Listed records:
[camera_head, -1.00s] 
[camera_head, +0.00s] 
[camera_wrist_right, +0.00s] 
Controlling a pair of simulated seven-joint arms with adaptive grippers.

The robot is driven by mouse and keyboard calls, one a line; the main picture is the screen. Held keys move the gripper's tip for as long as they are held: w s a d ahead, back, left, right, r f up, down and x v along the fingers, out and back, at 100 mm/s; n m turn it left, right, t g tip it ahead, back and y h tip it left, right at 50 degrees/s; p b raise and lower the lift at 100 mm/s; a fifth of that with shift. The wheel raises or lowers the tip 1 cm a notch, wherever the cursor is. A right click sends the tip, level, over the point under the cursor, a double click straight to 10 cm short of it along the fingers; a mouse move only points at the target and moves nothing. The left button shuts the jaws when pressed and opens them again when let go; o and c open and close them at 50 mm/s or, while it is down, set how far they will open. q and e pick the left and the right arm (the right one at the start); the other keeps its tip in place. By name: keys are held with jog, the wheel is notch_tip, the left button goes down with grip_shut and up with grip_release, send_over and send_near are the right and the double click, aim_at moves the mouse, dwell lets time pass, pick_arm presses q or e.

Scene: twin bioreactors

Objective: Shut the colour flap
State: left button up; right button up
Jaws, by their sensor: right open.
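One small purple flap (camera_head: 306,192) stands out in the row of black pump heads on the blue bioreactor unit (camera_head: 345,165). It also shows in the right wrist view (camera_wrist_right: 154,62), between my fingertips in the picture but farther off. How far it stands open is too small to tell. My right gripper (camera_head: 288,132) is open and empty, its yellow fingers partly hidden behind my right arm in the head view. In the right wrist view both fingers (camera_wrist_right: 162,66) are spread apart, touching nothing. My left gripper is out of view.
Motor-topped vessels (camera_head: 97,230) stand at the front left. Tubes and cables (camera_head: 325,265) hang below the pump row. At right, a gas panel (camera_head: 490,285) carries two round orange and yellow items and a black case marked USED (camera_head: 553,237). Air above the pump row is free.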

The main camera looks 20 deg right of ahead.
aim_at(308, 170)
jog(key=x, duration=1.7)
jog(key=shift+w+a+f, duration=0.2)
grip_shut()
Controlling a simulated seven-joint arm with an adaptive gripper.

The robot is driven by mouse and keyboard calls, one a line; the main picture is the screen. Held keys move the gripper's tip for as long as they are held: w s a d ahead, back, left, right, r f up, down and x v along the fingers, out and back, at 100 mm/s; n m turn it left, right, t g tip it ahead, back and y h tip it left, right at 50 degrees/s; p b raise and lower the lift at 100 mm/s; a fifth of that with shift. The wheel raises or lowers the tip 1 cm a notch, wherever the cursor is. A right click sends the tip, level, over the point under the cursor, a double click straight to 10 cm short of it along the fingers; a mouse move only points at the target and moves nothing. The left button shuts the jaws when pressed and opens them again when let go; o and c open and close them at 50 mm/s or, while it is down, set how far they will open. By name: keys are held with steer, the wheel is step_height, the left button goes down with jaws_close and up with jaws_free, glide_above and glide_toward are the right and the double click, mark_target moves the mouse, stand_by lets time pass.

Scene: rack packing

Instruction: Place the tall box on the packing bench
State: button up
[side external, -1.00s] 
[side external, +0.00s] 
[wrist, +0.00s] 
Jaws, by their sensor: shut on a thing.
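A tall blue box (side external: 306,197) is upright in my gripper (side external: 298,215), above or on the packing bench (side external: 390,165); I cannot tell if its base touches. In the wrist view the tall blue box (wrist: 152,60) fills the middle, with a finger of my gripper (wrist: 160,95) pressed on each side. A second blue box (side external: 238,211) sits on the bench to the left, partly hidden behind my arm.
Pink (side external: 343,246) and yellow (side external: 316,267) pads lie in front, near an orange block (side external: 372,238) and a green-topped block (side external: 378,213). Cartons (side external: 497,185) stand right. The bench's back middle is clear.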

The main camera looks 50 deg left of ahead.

Brief:
Your task is to give the records above again, exactly.

Solution to this task:
[camera_head, -1.00s] 
[camera_head, +0.00s] 
[camera_wrist_right, +0.00s] 
Controlling a pair of simulated seven-joint arms with adaptive grippers.

The robot is driven by mouse and keyboard calls, one a line; the main picture is the screen. Held keys move the gripper's tip for as long as they are held: w s a d ahead, back, left, right, r f up, down and x v along the fingers, out and back, at 100 mm/s; n m turn it left, right, t g tip it ahead, back and y h tip it left, right at 50 degrees/s; p b raise and lower the lift at 100 mm/s; a fifth of that with shift. The wheel raises or lowers the tip 1 cm a notch, wherever the cursor is. A right click sends the tip, level, over the point under the cursor, a double click straight to 10 cm short of it along the fingers; a mouse move only points at the target and moves nothing. The left button shuts the jaws when pressed and opens them again when let go; o and c open and close them at 50 mm/s or, while it is down, set how far they will open. q and e pick the left and the right arm (the right one at the start); the other keeps its tip in place. By name: keys are held with jog, the wheel is notch_tip, the left button goes down with grip_shut and up with grip_release, send_over and send_near are the right and the double click, aim_at moves the mouse, dwell lets time pass, pick_arm presses q or e.

Scene: twin bioreactors

Objective: Shut the colour flap
State: left button up; right button up
Jaws, by their sensor: right open.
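One small purple flap (camera_head: 306,192) stands out in the row of black pump heads on the blue bioreactor unit (camera_head: 345,165). It also shows in the right wrist view (camera_wrist_right: 154,62), between my fingertips in the picture but farther off. How far it stands open is too small to tell. My right gripper (camera_head: 288,132) is open and empty, its yellow fingers partly hidden behind my right arm in the head view. In the right wrist view both fingers (camera_wrist_right: 162,66) are spread apart, touching nothing. My left gripper is out of view.
Motor-topped vessels (camera_head: 97,230) stand at the front left. Tubes and cables (camera_head: 325,265) hang below the pump row. At right, a gas panel (camera_head: 490,285) carries two round orange and yellow items and a black case marked USED (camera_head: 553,237). Air above the pump row is free.

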The main camera looks 20 deg right of ahead.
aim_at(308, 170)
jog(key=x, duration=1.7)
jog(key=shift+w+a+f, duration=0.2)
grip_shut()
Controlling a simulated seven-joint arm with an adaptive gripper.

The robot is driven by mouse and keyboard calls, one a line; the main picture is the screen. Held keys move the gripper's tip for as long as they are held: w s a d ahead, back, left, right, r f up, down and x v along the fingers, out and back, at 100 mm/s; n m turn it left, right, t g tip it ahead, back and y h tip it left, right at 50 degrees/s; p b raise and lower the lift at 100 mm/s; a fifth of that with shift. The wheel raises or lowers the tip 1 cm a notch, wherever the cursor is. A right click sends the tip, level, over the point under the cursor, a double click straight to 10 cm short of it along the fingers; a mouse move only points at the target and moves nothing. The left button shuts the jaws when pressed and opens them again when let go; o and c open and close them at 50 mm/s or, while it is down, set how far they will open. By name: keys are held with steer, the wheel is step_height, the left button goes down with jaws_close and up with jaws_free, glide_above and glide_toward are the right and the double click, mark_target moves the mouse, stand_by lets time pass.

Scene: rack packing

Instruction: Place the tall box on the packing bench
State: button up
[side external, -1.00s] 
[side external, +0.00s] 
[wrist, +0.00s] 
Jaws, by their sensor: shut on a thing.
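A tall blue box (side external: 306,197) is upright in my gripper (side external: 298,215), above or on the packing bench (side external: 390,165); I cannot tell if its base touches. In the wrist view the tall blue box (wrist: 152,60) fills the middle, with a finger of my gripper (wrist: 160,95) pressed on each side. A second blue box (side external: 238,211) sits on the bench to the left, partly hidden behind my arm.
Pink (side external: 343,246) and yellow (side external: 316,267) pads lie in front, near an orange block (side external: 372,238) and a green-topped block (side external: 378,213). Cartons (side external: 497,185) stand right. The bench's back middle is clear.

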The main camera looks 50 deg left of ahead.

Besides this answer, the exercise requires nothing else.